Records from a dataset
--- Start ---
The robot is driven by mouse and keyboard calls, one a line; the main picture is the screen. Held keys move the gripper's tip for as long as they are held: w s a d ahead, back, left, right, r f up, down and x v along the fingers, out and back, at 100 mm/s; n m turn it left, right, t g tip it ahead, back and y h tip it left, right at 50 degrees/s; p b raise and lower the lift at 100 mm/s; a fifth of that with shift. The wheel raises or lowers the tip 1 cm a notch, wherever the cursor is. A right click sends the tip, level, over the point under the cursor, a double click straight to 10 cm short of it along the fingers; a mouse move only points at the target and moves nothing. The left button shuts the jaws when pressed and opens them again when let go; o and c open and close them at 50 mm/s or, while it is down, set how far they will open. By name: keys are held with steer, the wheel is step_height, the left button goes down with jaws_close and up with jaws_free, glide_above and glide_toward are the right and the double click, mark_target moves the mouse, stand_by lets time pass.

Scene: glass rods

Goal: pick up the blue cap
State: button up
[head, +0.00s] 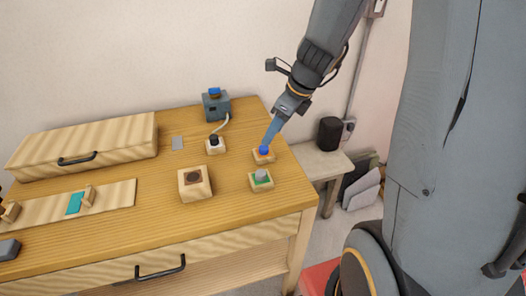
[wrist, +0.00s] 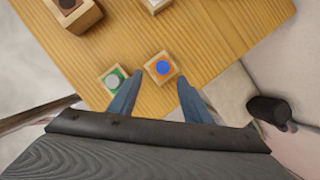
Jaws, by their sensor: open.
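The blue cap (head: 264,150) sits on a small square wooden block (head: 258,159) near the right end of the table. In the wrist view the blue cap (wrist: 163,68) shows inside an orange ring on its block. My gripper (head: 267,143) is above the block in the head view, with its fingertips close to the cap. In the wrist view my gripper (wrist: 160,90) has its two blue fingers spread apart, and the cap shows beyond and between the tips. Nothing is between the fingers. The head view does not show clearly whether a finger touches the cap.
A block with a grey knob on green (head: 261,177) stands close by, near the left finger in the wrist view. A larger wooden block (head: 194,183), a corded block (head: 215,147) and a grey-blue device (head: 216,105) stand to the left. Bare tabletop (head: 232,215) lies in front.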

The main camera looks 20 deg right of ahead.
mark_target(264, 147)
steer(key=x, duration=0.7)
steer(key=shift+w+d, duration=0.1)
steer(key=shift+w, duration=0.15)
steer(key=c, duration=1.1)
--- End ---
--- Start ---
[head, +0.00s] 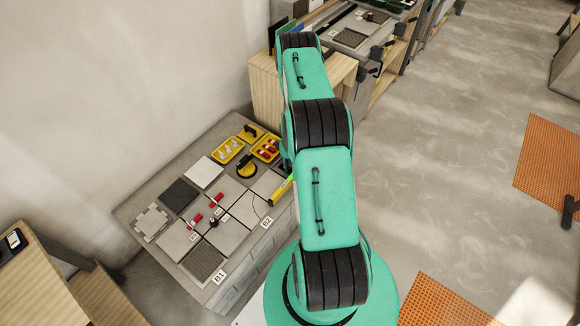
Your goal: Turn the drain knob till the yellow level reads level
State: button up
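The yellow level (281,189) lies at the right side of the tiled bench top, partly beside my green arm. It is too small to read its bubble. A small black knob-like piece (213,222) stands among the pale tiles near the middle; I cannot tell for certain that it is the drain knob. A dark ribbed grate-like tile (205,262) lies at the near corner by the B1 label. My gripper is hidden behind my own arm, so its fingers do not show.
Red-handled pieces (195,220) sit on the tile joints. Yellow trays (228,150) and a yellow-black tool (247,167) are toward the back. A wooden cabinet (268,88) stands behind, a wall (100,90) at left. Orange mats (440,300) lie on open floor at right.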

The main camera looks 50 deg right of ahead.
--- End ---
### Task prompt
Out of the records above, set down only the lines from the one that contains "Goal: pick up the blue cap" through the one that contains "[wrist, +0.00s]", unchanged and without the pictures.

### Problem solution
Goal: pick up the blue cap
State: button up
[head, +0.00s] 
[wrist, +0.00s] 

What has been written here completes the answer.